Ces sondages ont été effectués sous la responsabilité des responsables israéliens de l’Initiative Israélienne de Paix dont Yuval Rabin, le fils de Yitzhak Rabin. Un premier sondage a été effectué le 20 mai 2013. En réponse à la question posée à 500 juifs israéliens – quelle serait votre position dans l’hypothèse où Netanyahu accepte l’IAP et aboutit à un accord avec les pays arabes? – 69% des israéliens se déclarent favorables à la proposition, et seulement 18% se déclarent franchement opposés. Le plus étonnant que révèle ce sondage est que, alors que l’IAP est vieille de plus de 11 ans, au moment où le sondage a été effectué, 73.5% des israéliens juifs n’en avaient jamais entendu parler, ou bien en connaissaient juste l’existence, mais en ignoraient les détails, 20.5% en avaient vaguement connaissance et 6% seulement étaient parfaitement informés.

Fin février 2014 le même sondage a été effectué, à propos du crédit que l’on pouvait accorder à l’IAP(7), et les résultats confirment et accentuent la tendance.

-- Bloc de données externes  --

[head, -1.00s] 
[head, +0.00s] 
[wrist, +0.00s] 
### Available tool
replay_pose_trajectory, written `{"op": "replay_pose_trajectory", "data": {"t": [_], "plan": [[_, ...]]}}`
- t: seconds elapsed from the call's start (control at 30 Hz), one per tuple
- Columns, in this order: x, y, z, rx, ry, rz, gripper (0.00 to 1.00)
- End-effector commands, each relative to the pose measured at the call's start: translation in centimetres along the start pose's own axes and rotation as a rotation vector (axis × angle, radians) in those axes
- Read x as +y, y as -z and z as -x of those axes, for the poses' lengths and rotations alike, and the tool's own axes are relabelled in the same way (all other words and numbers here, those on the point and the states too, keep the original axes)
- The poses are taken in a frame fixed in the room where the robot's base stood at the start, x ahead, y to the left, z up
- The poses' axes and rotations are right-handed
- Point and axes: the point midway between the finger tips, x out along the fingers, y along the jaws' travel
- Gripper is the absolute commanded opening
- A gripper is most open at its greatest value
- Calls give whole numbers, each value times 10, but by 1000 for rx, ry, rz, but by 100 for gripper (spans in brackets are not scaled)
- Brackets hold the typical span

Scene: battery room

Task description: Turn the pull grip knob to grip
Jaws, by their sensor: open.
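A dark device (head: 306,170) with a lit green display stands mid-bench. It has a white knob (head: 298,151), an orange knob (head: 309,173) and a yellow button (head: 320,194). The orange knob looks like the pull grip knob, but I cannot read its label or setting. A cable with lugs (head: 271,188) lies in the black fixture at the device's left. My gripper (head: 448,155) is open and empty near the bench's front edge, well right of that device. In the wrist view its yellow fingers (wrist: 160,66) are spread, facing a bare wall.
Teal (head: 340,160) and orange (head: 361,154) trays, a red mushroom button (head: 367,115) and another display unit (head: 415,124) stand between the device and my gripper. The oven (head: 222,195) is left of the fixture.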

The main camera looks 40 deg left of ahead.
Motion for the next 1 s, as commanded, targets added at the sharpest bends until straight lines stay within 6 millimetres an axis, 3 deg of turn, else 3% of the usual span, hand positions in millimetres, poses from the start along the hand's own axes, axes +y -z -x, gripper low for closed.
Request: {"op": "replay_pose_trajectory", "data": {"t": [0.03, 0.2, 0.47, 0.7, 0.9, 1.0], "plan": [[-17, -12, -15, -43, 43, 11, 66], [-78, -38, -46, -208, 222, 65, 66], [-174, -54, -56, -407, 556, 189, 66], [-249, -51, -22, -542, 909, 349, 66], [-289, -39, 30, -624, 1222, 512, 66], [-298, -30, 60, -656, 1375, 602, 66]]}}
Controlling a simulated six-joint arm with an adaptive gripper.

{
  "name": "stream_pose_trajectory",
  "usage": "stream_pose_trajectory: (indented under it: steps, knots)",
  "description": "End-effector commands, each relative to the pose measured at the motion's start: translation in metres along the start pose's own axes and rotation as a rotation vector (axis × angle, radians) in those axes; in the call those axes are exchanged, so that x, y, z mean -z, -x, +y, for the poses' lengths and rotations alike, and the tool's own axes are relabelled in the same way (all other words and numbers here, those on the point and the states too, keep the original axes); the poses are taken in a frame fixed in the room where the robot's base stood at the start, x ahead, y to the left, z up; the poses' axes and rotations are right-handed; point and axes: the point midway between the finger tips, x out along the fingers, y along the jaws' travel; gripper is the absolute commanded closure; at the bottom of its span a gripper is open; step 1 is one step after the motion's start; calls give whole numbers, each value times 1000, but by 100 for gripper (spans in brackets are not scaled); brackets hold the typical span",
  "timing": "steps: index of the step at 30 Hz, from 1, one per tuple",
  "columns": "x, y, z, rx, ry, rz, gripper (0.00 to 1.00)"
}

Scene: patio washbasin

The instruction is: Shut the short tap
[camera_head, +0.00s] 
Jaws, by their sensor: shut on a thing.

De l’ensemble des réponses, Koby Huberman, signataire de l’IIP, tire les enseignements suivants :
-La majorité des Israéliens a un point de vue qui se situe clairement à droite.
-La majorité des Israéliens ne fait pas confiance aux Palestiniens.
-La majorité (les trois-quarts) est pourtant prête à accepter un accord basé sur l’IAP.
-La majorité est prête à soutenir Netanyahu dans l’hypothèse où celui-ci serait amené à prendre des décisions en ce sens. Plus de la moitié voterait pour Netanyahu si celui-ci venait à quitter le Likoud et créerait un nouveau parti

Pour Huberman, «si les Israéliens comprennent la logique qui consiste à impliquer les Etats arabes dans l’équation, afin d’aboutir à la fin du conflit israélo-arabe, alors ils seraient prêts à accepter l’accord global (the package deal) qui va au-delà d’un simple accord bilatéral».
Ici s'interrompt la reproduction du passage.